-- Start PROVIDED DATA --

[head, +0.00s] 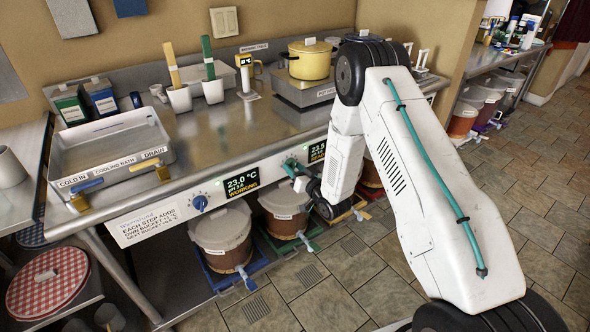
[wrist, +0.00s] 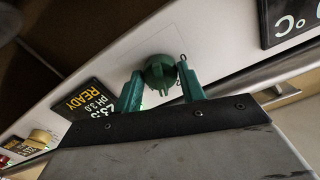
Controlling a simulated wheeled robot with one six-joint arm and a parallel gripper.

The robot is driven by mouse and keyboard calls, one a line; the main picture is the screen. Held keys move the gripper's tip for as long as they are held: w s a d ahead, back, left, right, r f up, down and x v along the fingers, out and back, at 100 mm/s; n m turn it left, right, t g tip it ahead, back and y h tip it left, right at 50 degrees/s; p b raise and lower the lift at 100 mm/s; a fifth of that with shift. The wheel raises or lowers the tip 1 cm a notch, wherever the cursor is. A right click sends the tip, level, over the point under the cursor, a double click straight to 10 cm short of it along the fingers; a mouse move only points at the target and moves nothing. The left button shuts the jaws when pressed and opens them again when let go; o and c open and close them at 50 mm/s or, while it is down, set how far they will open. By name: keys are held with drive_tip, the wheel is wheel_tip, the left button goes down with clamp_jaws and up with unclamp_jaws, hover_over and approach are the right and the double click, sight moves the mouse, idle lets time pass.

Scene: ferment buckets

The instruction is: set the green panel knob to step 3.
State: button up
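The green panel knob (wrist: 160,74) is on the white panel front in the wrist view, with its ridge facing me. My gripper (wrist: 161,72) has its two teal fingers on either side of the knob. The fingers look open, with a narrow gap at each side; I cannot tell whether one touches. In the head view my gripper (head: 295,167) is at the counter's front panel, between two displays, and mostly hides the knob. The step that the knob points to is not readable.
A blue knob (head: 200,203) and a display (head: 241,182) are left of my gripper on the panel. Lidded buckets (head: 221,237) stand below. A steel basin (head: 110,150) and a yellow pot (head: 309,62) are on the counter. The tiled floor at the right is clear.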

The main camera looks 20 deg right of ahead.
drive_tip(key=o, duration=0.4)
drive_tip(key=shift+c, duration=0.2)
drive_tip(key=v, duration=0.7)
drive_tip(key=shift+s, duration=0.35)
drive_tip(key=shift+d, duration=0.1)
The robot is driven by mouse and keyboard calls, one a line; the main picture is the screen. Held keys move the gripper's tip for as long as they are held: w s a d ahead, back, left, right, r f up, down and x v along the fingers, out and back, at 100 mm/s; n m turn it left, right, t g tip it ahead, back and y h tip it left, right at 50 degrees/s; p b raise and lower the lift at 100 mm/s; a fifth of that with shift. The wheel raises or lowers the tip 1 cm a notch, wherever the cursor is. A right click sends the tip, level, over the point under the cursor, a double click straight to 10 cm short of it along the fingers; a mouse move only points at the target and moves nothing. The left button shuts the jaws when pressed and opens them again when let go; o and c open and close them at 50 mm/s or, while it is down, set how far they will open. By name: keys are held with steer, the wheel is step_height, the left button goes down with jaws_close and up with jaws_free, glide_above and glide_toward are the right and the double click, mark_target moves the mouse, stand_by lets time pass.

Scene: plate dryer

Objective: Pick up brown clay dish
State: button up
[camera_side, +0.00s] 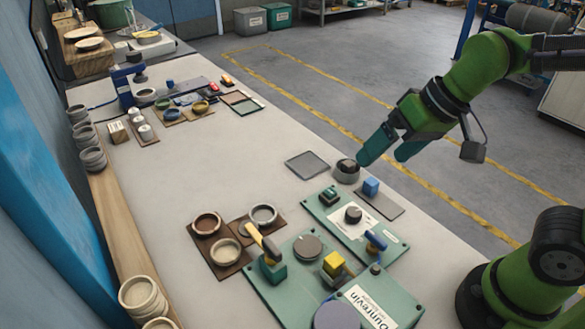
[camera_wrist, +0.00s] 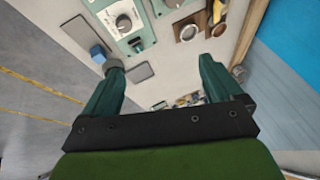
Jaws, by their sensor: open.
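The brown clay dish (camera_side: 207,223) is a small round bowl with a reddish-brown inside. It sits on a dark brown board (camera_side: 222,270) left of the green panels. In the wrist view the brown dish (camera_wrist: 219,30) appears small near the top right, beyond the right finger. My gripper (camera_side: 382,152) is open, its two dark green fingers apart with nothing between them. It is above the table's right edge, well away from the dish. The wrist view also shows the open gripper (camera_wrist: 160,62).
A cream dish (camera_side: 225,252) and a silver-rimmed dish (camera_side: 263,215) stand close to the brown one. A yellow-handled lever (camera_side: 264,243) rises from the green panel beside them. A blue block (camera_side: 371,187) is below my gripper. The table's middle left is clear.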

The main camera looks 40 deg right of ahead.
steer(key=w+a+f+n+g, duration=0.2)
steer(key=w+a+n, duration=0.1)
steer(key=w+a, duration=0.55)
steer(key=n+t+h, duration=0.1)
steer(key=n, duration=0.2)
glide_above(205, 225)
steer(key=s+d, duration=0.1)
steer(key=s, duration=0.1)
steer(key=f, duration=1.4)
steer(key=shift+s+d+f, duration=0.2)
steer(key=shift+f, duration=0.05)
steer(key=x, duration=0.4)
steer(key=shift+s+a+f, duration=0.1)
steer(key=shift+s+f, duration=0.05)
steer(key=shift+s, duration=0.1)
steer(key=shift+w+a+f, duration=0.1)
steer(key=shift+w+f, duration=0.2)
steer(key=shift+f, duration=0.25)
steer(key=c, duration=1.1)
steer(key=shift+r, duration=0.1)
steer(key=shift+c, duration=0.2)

-- End PROVIDED DATA --

**WHAT THE TASK ASKS**
Reproduce every entry exactly, but omit each picture.

**THE COMPLETED TASK**
[head, +0.00s] 
[wrist, +0.00s] 
Controlling a simulated wheeled robot with one six-joint arm and a parallel gripper.

The robot is driven by mouse and keyboard calls, one a line; the main picture is the screen. Held keys move the gripper's tip for as long as they are held: w s a d ahead, back, left, right, r f up, down and x v along the fingers, out and back, at 100 mm/s; n m turn it left, right, t g tip it ahead, back and y h tip it left, right at 50 degrees/s; p b raise and lower the lift at 100 mm/s; a fifth of that with shift. The wheel raises or lowers the tip 1 cm a notch, wherever the cursor is. A right click sends the tip, level, over the point under the cursor, a double click straight to 10 cm short of it along the fingers; a mouse move only points at the target and moves nothing. The left button shuts the jaws when pressed and opens them again when let go; o and c open and close them at 50 mm/s or, while it is down, set how far they will open. By name: keys are held with drive_tip, the wheel is wheel_tip, the left button goes down with clamp_jaws and up with unclamp_jaws, hover_over and approach are the right and the double click, sight moves the mouse, idle lets time pass.

Scene: ferment buckets

The instruction is: set the green panel knob to step 3.
State: button up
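The green panel knob (wrist: 160,74) is on the white panel front in the wrist view, with its ridge facing me. My gripper (wrist: 161,72) has its two teal fingers on either side of the knob. The fingers look open, with a narrow gap at each side; I cannot tell whether one touches. In the head view my gripper (head: 295,167) is at the counter's front panel, between two displays, and mostly hides the knob. The step that the knob points to is not readable.
A blue knob (head: 200,203) and a display (head: 241,182) are left of my gripper on the panel. Lidded buckets (head: 221,237) stand below. A steel basin (head: 110,150) and a yellow pot (head: 309,62) are on the counter. The tiled floor at the right is clear.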

The main camera looks 20 deg right of ahead.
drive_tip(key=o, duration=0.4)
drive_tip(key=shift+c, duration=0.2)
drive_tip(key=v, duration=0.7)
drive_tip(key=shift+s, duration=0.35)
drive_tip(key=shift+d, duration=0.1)
The robot is driven by mouse and keyboard calls, one a line; the main picture is the screen. Held keys move the gripper's tip for as long as they are held: w s a d ahead, back, left, right, r f up, down and x v along the fingers, out and back, at 100 mm/s; n m turn it left, right, t g tip it ahead, back and y h tip it left, right at 50 degrees/s; p b raise and lower the lift at 100 mm/s; a fifth of that with shift. The wheel raises or lowers the tip 1 cm a notch, wherever the cursor is. A right click sends the tip, level, over the point under the cursor, a double click straight to 10 cm short of it along the fingers; a mouse move only points at the target and moves nothing. The left button shuts the jaws when pressed and opens them again when let go; o and c open and close them at 50 mm/s or, while it is down, set how far they will open. By name: keys are held with steer, the wheel is step_height, the left button goes down with jaws_close and up with jaws_free, glide_above and glide_toward are the right and the double click, mark_target moves the mouse, stand_by lets time pass.

Scene: plate dryer

Objective: Pick up brown clay dish
State: button up
[camera_side, +0.00s] 
[camera_wrist, +0.00s] 
Jaws, by their sensor: open.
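The brown clay dish (camera_side: 207,223) is a small round bowl with a reddish-brown inside. It sits on a dark brown board (camera_side: 222,270) left of the green panels. In the wrist view the brown dish (camera_wrist: 219,30) appears small near the top right, beyond the right finger. My gripper (camera_side: 382,152) is open, its two dark green fingers apart with nothing between them. It is above the table's right edge, well away from the dish. The wrist view also shows the open gripper (camera_wrist: 160,62).
A cream dish (camera_side: 225,252) and a silver-rimmed dish (camera_side: 263,215) stand close to the brown one. A yellow-handled lever (camera_side: 264,243) rises from the green panel beside them. A blue block (camera_side: 371,187) is below my gripper. The table's middle left is clear.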

The main camera looks 40 deg right of ahead.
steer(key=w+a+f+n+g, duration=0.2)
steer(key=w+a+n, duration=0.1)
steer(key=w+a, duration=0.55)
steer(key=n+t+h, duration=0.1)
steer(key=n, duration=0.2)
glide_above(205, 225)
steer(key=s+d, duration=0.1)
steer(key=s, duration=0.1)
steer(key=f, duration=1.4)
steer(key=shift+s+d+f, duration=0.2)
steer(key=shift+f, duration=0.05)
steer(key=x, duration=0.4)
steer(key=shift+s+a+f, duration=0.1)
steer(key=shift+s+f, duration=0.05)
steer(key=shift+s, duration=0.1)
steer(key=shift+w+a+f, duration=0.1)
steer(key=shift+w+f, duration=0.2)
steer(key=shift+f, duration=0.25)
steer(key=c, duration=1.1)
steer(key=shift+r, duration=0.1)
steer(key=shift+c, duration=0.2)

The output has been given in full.